Squid Game might be the show of the moment but it’s just one grain of sand on the beach so far as South Korea’s output is concerned, much of which is coming to Australia or is already here.

Netflix, which saw the potential in South Korean content early, is releasing a new show just about every week.

Apple launched its streaming service Apple TV Plus in South Korea this week to coincide with its first Korean TV series, Dr Brain, staring Lee Sun-kyun from Parasite. And Disney Plus has five South Korean series in train.

To understand why South Korean content is going to be all over your screens this summer it’s necessary to look back to the 1990s.

This was a decade that, in Australia, saw John Howard oust Paul Keating as prime minister, legislation passed to introduce the GST and witnessed the rise of the fashion crime known as low-rise jeans.

In South Korea it was the decade that left the country on its knees, economically devastated by the Asian financial crisis.

“The financial crisis of the late nineties could have been the end but what was the response of the government?” Ms Elfving-Hwang said. “We’ll invest. And then came this creative content policy and I’m sure there were some sniggers but then it just took off.”

That “creative content policy” refers to a decision by the South Korean government to invest in its arts industry, with a view to exporting it to the rest of Asia, at least initially. That included direct investment by the government, the creation of film and TV training centres to produce a new generation of talent and tax breaks to encourage private investment.

What happened next was the start of the Korean Wave, or what is sometimes known by the Chinese word Hallyu — a term that, incidentally, has just been added to the Oxford English Dictionary. It refers to the global popularity of South Korea’s films, TV, music, movies and pop culture in general, sometimes even stretching to take in the country’s increasingly dominant role in the global skincare industry. »

If it seems like a foreign concept to Australians for a government to pump millions and eventually billions into the arts — South Korea’s culture budget in 2020 was about $5 billion — it’s worth considering South Korea’s history of government involvement in the industry.

Specifically: censorship.

Until the late 1980s South Korean audiences watched, read and listened to content that was largely controlled by the government. And it was not until the early ‘90s that the government lifted its ban on foreign travel for South Koreans.

Within a handful of years South Koreans who had been living in the dark, culturally speaking, had access to more culture than a tub of probiotic yoghurt and the potential for financial support to create their own.

Like every “overnight success” who has spent years waiting tables, the Korean Wave has been building for years.

The Western world had its first real taste of the power of South Korean pop music, or K-Pop, back in 2013 when the song Gangnam Style became a worldwide hit.
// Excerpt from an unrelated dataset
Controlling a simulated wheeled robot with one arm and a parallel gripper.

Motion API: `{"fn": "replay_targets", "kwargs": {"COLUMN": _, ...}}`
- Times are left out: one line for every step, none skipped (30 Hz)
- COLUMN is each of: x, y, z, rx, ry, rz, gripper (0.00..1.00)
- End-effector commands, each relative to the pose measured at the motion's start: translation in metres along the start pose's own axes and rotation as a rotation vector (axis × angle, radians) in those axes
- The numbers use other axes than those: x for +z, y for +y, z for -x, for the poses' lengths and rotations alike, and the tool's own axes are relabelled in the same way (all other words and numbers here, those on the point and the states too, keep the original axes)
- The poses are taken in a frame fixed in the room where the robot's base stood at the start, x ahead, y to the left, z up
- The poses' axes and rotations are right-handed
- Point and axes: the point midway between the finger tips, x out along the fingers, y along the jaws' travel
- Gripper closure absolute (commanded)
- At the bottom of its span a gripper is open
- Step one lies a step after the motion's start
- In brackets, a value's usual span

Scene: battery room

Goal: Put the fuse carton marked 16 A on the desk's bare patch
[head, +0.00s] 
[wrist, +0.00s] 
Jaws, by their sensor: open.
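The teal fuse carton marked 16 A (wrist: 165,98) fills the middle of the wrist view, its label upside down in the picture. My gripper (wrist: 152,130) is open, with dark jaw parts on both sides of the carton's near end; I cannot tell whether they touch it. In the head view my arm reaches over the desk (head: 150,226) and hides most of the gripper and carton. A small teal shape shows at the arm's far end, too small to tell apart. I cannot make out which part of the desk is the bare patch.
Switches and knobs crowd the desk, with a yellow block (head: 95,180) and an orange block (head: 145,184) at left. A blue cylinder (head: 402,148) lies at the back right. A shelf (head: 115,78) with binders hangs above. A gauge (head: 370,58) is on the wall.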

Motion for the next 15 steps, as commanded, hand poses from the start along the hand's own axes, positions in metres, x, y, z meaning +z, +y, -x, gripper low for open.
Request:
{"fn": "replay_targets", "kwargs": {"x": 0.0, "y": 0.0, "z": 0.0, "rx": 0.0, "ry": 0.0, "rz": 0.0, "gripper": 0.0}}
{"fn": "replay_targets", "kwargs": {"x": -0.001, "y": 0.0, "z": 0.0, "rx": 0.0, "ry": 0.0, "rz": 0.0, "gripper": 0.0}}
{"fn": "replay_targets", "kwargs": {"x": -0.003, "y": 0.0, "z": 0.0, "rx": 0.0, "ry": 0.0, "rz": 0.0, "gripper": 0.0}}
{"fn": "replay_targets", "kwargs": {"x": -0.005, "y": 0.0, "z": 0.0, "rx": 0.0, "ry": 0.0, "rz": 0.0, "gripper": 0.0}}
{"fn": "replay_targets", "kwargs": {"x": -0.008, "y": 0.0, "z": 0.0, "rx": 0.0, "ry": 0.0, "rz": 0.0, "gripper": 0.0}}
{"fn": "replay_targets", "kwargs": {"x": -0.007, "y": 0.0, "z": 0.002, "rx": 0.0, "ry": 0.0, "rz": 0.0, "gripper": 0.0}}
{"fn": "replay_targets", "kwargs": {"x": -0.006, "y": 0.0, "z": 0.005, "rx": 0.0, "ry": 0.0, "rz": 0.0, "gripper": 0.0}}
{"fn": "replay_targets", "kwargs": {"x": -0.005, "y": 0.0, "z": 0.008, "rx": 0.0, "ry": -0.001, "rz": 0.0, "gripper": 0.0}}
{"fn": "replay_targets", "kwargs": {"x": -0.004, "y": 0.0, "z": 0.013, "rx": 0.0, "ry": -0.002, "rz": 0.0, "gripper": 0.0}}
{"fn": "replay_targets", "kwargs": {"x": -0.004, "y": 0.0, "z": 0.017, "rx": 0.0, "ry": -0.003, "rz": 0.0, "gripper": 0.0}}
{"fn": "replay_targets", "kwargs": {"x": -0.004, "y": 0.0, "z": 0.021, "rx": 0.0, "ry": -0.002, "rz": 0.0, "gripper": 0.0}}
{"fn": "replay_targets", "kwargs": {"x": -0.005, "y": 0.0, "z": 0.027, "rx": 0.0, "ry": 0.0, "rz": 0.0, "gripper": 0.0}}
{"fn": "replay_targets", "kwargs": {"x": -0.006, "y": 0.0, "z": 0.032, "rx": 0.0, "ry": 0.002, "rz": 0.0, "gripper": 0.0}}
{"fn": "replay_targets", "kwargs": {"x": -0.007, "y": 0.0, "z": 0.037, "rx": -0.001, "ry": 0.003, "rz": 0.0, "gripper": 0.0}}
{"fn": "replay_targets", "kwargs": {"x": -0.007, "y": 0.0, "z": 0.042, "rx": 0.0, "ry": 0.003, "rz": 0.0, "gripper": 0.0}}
The song’s singer, Psy, may have failed to become a star outside Asia but but his success showed that audiences didn’t have to know Gangnam was a territory in Seoul in order to enjoy slick production values and weirdly hypnotic dance moves.

Eight years later K-Pop is everywhere.

BTS has spawned the so-called BTS Army, an obsessive fandom that documents the seven-man group’s every move and who have helped the band become the most streamed group on Spotify and the most followed band on Instagram.
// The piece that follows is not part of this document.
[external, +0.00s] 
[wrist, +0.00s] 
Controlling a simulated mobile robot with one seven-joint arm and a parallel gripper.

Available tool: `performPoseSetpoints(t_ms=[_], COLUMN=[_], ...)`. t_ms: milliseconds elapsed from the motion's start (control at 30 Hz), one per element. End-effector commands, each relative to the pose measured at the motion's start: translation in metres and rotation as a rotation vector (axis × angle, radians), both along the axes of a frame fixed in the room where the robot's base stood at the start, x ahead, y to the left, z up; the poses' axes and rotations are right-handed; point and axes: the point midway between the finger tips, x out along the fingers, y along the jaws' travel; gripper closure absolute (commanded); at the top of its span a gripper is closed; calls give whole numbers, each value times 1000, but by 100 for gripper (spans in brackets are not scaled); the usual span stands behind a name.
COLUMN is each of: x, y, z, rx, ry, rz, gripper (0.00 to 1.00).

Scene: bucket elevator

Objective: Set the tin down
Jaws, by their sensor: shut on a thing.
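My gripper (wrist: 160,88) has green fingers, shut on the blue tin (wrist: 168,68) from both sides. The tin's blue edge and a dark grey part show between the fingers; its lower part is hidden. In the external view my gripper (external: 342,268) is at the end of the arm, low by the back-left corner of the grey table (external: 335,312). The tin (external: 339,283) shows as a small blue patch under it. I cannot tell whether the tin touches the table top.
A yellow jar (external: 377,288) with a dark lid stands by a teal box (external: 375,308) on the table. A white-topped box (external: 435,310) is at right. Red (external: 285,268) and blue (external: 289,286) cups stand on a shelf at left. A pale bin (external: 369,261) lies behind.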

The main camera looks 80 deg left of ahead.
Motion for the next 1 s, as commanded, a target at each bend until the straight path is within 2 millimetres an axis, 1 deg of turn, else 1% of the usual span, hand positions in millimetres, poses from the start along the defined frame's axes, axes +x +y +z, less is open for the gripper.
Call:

Last month Blackpink’s breakout solo star, Lisa, became the most viewed YouTube music video by a solo artist in 24 hours, a title she snatched from Taylor Swift.

At the same time Seoul has become a beacon for music artists across Asia.
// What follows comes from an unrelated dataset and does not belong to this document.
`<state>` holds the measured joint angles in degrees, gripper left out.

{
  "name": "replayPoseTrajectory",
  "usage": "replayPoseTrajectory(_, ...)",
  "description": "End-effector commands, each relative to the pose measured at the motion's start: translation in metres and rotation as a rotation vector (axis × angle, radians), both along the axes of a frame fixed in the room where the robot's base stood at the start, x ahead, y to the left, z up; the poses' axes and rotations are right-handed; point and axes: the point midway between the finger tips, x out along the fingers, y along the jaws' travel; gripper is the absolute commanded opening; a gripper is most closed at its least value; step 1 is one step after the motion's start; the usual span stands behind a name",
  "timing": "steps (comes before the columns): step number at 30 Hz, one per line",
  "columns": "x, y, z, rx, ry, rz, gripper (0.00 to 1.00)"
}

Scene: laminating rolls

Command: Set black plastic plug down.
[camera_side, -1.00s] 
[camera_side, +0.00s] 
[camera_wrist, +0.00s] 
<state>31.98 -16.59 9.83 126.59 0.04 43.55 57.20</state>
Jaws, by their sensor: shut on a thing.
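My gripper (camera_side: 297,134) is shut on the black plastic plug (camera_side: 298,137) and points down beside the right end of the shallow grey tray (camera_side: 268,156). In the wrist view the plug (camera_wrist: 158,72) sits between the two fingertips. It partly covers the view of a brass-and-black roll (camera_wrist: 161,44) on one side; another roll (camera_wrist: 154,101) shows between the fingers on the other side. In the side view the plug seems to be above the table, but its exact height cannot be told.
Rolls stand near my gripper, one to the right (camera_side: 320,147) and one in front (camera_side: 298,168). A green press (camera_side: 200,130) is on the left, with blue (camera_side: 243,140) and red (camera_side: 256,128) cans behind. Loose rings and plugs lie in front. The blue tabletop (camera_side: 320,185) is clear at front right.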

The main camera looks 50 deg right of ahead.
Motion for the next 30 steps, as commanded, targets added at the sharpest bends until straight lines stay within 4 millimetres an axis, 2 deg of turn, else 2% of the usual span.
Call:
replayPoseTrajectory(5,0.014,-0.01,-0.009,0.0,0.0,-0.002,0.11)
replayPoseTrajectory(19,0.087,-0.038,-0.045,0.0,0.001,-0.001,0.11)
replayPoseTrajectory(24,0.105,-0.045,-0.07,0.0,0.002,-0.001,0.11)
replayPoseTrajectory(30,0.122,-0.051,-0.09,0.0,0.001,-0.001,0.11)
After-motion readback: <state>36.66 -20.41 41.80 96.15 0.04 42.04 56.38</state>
Who has benefited from the Korean Wave?

A fair question after Squid Games creator Hwang Dong-hyuk gave an interview in which he noted that Netflix, which has reportedly made about $1 billion from the series, hasn’t paid him an extra money to reflect the series’ spectacular success. “I’m not that rich,” he said. “But I do have enough. I have enough to put food on the table.”

He also offered some insight into why now is the right time for something like Squid Game to find an audience.

“People commented on how the series relate(s) to real life,” he said in an interview with Korea Times. “Sadly, the world has changed in that direction. The series games that participants are crazy about are cryptocurrencies, real estate, stocks, etcetera, are in line with people’s desire to hit big.”

If the individuals aren’t making Scrooge McDuck money, the country might be.

The value of South Korea’s economy has swollen from less than $400 billion gross domestic product in 1998 to $1.6 trillion in 2020, making it the 10th biggest economy in the world.

One estimate suggested Hallyu contributed about $16 billion to the Korean economy in 2019. That was pre-Squid Game, pre-Parasite and arguably before either BTS or Blackpink had peaked.

But when it comes to putting a price on the true value of the Korean Wave, it’s not all about the money.

South Korea’s commitment to becoming a global exporter of culture is just as much about developing its “soft power”, a term popularised by Harvard political scientist Joseph Nye to describe how a country wields power through its culture, values and foreign policy, as opposed to the “hard power” of military or economics.

Associate lecturer at UWA’s Korea Research Centre Caleb Kelso-Marsh said the country’s “nation branding” worked, with a knock-on effect for business and tourism.

“The government incentive was twofold: the first was financial, the second was that soft power branding,” he said. “The Korean government saw the potential for its cultural products to create a positive image for the country.”

He said Australia could learn from South Korea, both in terms of the long-term thinking outside of election cycles that was required for South Korea’s Government to execute a 20-year-plus plan and when it comes to the way Australia’s creative output sells itself to the world. Australia could even team up with South Korea to better leverage its film-friendly environment and expertise in post-production. There was, he said, an opportunity to re-shape the country’s image overseas.

“I think Korea has shown you don’t have to be Hollywood to create a thing and Korea provides a really good example for how to go about doing so,” he said. “Australia abroad is seen just as a place for beaches, mines and maybe a place to learn English.”